━━━ MATERIAL
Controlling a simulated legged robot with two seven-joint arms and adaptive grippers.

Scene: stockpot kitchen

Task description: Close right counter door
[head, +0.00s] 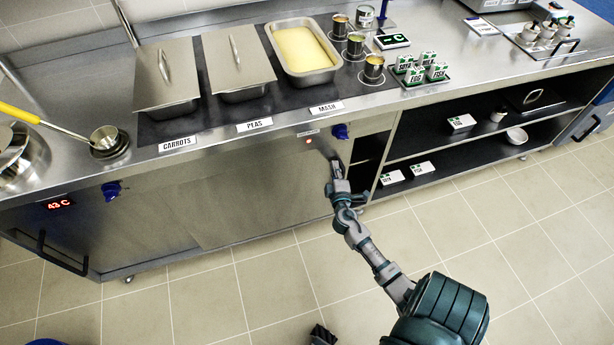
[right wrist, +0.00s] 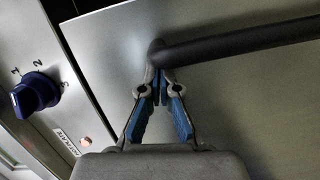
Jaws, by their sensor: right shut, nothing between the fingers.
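The right counter door (head: 300,180) is a plain steel panel below the control strip in the head view. A dark opening (head: 368,150) shows just to its right, so it does not cover the whole bay. In the right wrist view the door face (right wrist: 250,95) carries a dark bar handle (right wrist: 240,40). My right gripper (head: 337,165) is in front of the door's right part. In the right wrist view its fingertips (right wrist: 160,90) are together at the near end of the handle, apparently against it, with nothing between them.
A blue knob (head: 341,131) sits on the control strip above my right gripper, with a lit indicator (right wrist: 85,141) near it. Open shelves (head: 455,140) with labelled boxes stand to the right. Pans (head: 303,55) stand on the counter. The tiled floor (head: 230,290) in front is largely clear.

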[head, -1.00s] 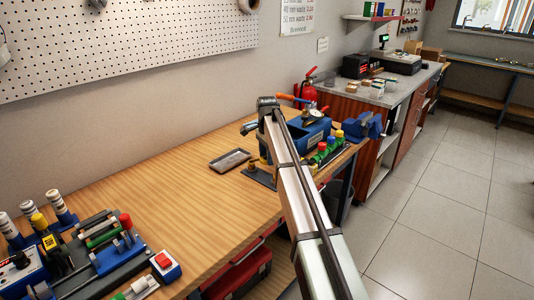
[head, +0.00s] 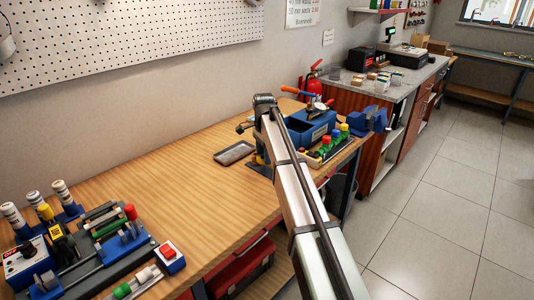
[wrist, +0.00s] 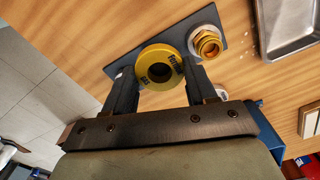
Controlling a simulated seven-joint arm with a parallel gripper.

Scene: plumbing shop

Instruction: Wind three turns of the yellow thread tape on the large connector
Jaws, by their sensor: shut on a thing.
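In the wrist view my gripper (wrist: 160,72) is shut on the yellow thread tape (wrist: 148,57), a roll with dark print and a dark centre hole. A brass threaded connector (wrist: 208,44) stands just right of the roll, with a pale ring around its base, on a dark plate (wrist: 228,40). The roll and the connector look apart; their height difference is hard to tell. A pale round thing shows partly behind the right finger. In the head view my arm hides the gripper and the roll.
A grey metal tray (head: 235,153) lies on the wooden bench, left of the plate. A tool station (head: 100,250) fills the near left. The middle of the bench is clear.

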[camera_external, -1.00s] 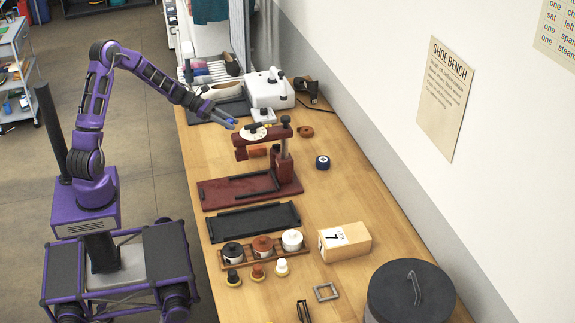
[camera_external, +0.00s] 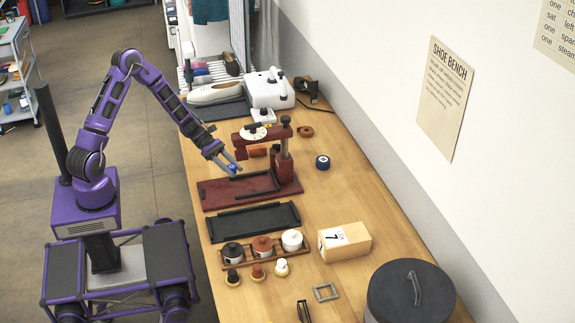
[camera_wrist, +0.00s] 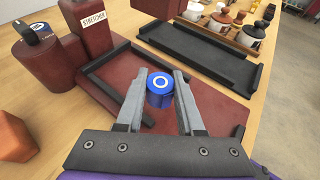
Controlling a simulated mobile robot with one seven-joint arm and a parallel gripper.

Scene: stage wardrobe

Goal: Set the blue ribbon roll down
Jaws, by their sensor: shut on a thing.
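My gripper (camera_external: 232,169) is shut on a blue ribbon roll, which has a white ring on its top. In the wrist view the blue ribbon roll (camera_wrist: 159,92) is upright between the two grey fingers of my gripper (camera_wrist: 160,97). It is over the dark red base (camera_external: 285,187) of the stretcher, near the black edging strips. I cannot tell whether the roll touches the base (camera_wrist: 223,108). A second, darker blue roll (camera_external: 322,162) with a pale mark stands on the bench, right of the stretcher.
The stretcher's red post (camera_external: 282,168) and overhanging arm (camera_external: 259,138) stand close to my gripper. A black tray (camera_external: 252,220) lies nearer the camera, then a rack (camera_external: 277,254) of several jars. A wooden box (camera_external: 345,242) stands right of them. Bare bench surrounds the second roll.

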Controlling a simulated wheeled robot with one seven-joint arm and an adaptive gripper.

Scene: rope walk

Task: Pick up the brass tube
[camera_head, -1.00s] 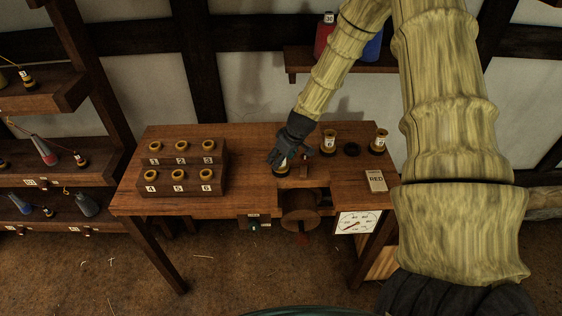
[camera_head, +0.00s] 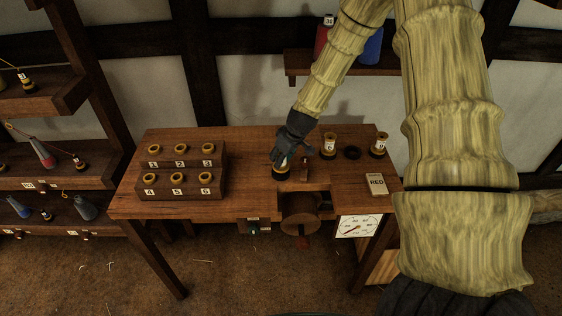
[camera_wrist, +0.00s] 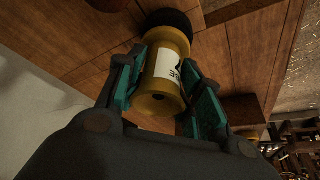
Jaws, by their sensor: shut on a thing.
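My gripper (camera_head: 281,165) is over the middle of the workbench. Its fingers are shut on a brass tube (camera_wrist: 158,102), one on each side of it. In the wrist view the tube is spool-shaped with a flared open end and a white label, only partly readable. Its far end meets a black round base (camera_wrist: 168,18); I cannot tell whether the tube is lifted. In the head view the hand hides most of it. Two similar brass tubes (camera_head: 329,146) (camera_head: 379,145) stand upright to the right on the bench, in black bases.
The workbench (camera_head: 240,205) holds a numbered stepped rack (camera_head: 180,187) of brass-rimmed holes at left. An empty black ring (camera_head: 352,153) and a card marked RED (camera_head: 376,184) lie at right. A gauge (camera_head: 358,226) hangs at the front. Shelves (camera_head: 45,185) stand at far left.

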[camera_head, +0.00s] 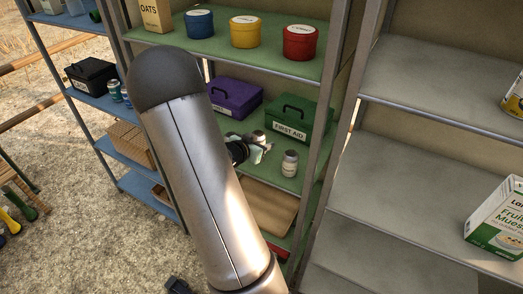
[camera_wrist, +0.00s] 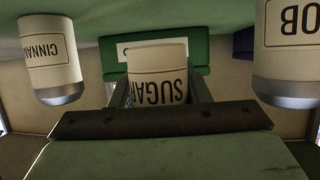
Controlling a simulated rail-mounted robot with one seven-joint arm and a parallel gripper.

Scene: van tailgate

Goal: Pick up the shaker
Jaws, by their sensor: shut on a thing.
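A pale shaker labelled SUGAR (camera_wrist: 158,75) is between the two dark fingers of my gripper (camera_wrist: 162,92) in the wrist view, and my gripper is shut on it. Its lower part in that picture is hidden by the gripper body. In the head view my gripper (camera_head: 262,148) is at the middle green shelf, partly behind my arm, and the held shaker (camera_head: 258,136) shows only a little. I cannot tell whether it touches the shelf. Another pale shaker (camera_head: 290,164) with a grey top stands just right of my gripper.
In the wrist view a shaker labelled CINNA... (camera_wrist: 50,60) is at left and one ending in OB (camera_wrist: 287,50) at right. Behind my gripper are a green first aid box (camera_head: 298,122) and a purple box (camera_head: 235,98). A metal post (camera_head: 325,110) bounds the shelf at right.

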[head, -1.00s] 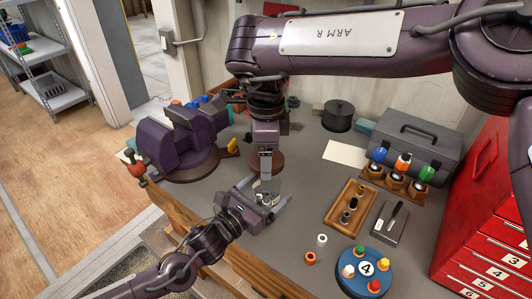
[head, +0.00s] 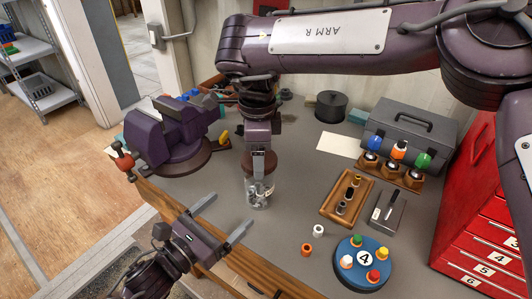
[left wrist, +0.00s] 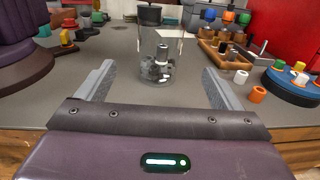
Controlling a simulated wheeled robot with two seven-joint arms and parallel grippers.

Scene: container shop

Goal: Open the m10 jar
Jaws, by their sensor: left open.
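A clear jar (head: 258,193) with small dark metal parts inside stands upright on the grey bench. It also shows in the left wrist view (left wrist: 160,58), centred beyond the fingers. Any marking on it is too small to read. My left gripper (head: 222,217) is open and empty in front of the jar, apart from it, its fingers pointing towards it. My right gripper (head: 258,158) points down directly above the jar. A brown disc shows at its fingertips, over or behind the jar's top; I cannot tell whether the fingers hold it.
A purple vise (head: 172,138) stands left. To the right are a wooden tray (head: 328,208), a blue round stand (head: 348,277) with coloured caps, a grey toolbox (head: 410,137) and red drawers (head: 490,225). White (head: 318,231) and orange (head: 306,249) rings lie near the front.
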━━━━━━
▸ REQUIREMENT: Gather every line from the entries above where the word "grippers" appears, and copy them.

▸ WRITTEN SOLUTION:
Controlling a simulated legged robot with two seven-joint arms and adaptive grippers.
Controlling a simulated wheeled robot with two seven-joint arms and parallel grippers.

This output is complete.